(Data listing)
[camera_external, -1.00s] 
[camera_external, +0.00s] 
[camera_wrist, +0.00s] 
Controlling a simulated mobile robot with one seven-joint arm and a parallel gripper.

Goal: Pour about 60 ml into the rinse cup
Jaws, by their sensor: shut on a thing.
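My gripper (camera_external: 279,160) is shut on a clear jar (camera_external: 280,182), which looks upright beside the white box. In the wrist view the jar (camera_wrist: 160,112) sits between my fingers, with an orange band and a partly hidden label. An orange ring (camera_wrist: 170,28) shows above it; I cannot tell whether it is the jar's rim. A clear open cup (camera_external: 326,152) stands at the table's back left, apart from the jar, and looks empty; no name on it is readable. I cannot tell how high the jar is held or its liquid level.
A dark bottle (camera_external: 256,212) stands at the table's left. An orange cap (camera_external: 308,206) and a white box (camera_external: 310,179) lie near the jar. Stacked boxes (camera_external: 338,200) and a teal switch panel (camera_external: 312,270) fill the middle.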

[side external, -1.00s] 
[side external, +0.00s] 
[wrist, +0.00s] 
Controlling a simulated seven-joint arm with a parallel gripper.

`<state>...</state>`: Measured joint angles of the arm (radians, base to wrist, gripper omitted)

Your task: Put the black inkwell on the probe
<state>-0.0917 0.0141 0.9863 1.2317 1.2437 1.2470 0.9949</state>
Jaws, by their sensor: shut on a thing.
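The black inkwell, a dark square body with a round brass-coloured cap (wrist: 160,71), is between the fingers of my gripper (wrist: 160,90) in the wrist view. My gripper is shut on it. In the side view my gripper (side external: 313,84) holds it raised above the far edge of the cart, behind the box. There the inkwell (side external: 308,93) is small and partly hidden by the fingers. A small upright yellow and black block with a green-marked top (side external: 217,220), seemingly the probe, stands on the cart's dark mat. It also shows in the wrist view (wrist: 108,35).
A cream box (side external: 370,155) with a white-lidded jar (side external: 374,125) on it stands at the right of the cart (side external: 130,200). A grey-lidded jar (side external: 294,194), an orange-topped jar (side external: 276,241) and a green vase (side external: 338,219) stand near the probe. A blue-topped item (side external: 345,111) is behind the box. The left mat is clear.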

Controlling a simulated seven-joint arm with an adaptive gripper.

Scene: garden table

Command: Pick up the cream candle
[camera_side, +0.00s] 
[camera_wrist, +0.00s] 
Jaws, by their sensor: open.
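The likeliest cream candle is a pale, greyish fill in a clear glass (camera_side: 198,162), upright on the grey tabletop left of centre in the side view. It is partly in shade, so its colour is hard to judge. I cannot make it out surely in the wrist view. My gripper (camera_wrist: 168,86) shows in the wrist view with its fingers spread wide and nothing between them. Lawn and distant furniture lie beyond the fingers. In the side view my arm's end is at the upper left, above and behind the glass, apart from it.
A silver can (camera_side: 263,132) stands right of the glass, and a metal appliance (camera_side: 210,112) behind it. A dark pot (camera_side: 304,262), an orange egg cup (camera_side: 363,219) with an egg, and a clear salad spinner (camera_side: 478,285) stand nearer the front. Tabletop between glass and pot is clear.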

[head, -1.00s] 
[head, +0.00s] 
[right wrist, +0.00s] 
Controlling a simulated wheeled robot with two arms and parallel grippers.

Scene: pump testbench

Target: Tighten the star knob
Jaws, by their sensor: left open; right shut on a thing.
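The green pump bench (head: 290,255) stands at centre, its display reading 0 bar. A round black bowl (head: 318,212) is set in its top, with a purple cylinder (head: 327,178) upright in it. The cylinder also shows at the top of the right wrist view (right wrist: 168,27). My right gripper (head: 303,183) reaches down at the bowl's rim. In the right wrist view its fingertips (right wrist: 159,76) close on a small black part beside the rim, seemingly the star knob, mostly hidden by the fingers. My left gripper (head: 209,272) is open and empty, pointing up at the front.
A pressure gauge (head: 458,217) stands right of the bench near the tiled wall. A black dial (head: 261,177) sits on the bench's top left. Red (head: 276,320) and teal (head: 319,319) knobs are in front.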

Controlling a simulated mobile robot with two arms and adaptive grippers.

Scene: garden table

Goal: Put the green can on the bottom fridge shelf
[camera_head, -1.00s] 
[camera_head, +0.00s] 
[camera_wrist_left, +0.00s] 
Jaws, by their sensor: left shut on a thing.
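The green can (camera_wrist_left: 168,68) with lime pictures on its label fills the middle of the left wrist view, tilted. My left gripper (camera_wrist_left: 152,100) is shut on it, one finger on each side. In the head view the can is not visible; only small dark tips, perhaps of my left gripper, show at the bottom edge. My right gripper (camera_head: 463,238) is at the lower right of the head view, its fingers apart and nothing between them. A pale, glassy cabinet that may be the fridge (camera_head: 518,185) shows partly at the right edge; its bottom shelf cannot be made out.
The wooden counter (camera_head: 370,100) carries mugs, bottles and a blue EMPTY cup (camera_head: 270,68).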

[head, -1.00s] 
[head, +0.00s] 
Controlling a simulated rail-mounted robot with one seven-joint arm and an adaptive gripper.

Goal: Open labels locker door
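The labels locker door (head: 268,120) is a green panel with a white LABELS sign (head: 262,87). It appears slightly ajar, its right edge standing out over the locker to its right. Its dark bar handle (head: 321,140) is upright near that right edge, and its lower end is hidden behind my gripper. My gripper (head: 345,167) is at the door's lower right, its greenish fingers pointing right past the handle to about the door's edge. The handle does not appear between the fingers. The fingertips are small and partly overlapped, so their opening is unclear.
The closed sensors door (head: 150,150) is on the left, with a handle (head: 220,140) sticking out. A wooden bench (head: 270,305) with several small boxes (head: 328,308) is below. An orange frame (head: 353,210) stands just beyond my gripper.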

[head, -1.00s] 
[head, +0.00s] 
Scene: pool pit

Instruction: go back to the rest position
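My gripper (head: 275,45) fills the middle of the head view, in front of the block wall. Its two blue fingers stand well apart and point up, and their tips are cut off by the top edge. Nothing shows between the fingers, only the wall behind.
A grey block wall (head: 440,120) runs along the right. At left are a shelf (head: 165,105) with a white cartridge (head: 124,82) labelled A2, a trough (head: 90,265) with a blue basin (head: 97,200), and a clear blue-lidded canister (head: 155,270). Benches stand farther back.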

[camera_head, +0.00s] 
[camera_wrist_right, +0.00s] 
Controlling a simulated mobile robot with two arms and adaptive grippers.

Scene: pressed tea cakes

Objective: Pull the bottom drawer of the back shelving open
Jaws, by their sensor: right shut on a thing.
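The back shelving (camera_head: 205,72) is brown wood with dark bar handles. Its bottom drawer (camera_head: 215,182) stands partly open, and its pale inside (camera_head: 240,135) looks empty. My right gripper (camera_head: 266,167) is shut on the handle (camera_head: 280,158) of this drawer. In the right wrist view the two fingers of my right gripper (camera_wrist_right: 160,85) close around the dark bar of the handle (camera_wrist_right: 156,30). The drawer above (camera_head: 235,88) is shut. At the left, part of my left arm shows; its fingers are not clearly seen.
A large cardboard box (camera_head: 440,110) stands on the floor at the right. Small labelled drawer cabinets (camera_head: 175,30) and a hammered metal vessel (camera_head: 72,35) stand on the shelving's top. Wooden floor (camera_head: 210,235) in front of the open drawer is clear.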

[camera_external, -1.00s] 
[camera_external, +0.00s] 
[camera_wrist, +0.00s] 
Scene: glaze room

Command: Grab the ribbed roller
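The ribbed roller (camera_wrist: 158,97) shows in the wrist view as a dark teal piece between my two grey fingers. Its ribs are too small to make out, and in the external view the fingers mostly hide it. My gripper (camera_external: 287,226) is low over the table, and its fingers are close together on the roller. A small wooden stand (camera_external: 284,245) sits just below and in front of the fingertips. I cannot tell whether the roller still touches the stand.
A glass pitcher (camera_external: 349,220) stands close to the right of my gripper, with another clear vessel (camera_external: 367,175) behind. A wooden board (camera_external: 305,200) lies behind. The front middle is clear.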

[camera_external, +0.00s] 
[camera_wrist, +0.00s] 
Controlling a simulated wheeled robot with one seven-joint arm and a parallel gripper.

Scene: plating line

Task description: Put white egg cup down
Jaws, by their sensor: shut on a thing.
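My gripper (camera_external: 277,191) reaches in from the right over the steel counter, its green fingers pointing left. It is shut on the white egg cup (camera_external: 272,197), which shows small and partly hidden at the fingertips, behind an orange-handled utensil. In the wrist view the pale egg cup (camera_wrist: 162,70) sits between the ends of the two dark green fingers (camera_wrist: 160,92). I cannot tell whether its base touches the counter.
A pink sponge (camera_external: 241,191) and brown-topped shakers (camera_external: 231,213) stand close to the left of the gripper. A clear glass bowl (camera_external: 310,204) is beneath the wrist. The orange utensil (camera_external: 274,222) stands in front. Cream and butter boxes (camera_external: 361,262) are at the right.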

> **TASK PROMPT**: Reproduce precisely the span of lines that begins at the line containing "Scene: glaze room" and ends with the last line of the listing.

> **TASK ANSWER**:
Scene: glaze room

Command: Grab the ribbed roller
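The ribbed roller (camera_wrist: 158,97) shows in the wrist view as a dark teal piece between my two grey fingers. Its ribs are too small to make out, and in the external view the fingers mostly hide it. My gripper (camera_external: 287,226) is low over the table, and its fingers are close together on the roller. A small wooden stand (camera_external: 284,245) sits just below and in front of the fingertips. I cannot tell whether the roller still touches the stand.
A glass pitcher (camera_external: 349,220) stands close to the right of my gripper, with another clear vessel (camera_external: 367,175) behind. A wooden board (camera_external: 305,200) lies behind. The front middle is clear.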

[camera_external, +0.00s] 
[camera_wrist, +0.00s] 
Controlling a simulated wheeled robot with one seven-joint arm and a parallel gripper.

Scene: plating line

Task description: Put white egg cup down
Jaws, by their sensor: shut on a thing.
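My gripper (camera_external: 277,191) reaches in from the right over the steel counter, its green fingers pointing left. It is shut on the white egg cup (camera_external: 272,197), which shows small and partly hidden at the fingertips, behind an orange-handled utensil. In the wrist view the pale egg cup (camera_wrist: 162,70) sits between the ends of the two dark green fingers (camera_wrist: 160,92). I cannot tell whether its base touches the counter.
A pink sponge (camera_external: 241,191) and brown-topped shakers (camera_external: 231,213) stand close to the left of the gripper. A clear glass bowl (camera_external: 310,204) is beneath the wrist. The orange utensil (camera_external: 274,222) stands in front. Cream and butter boxes (camera_external: 361,262) are at the right.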

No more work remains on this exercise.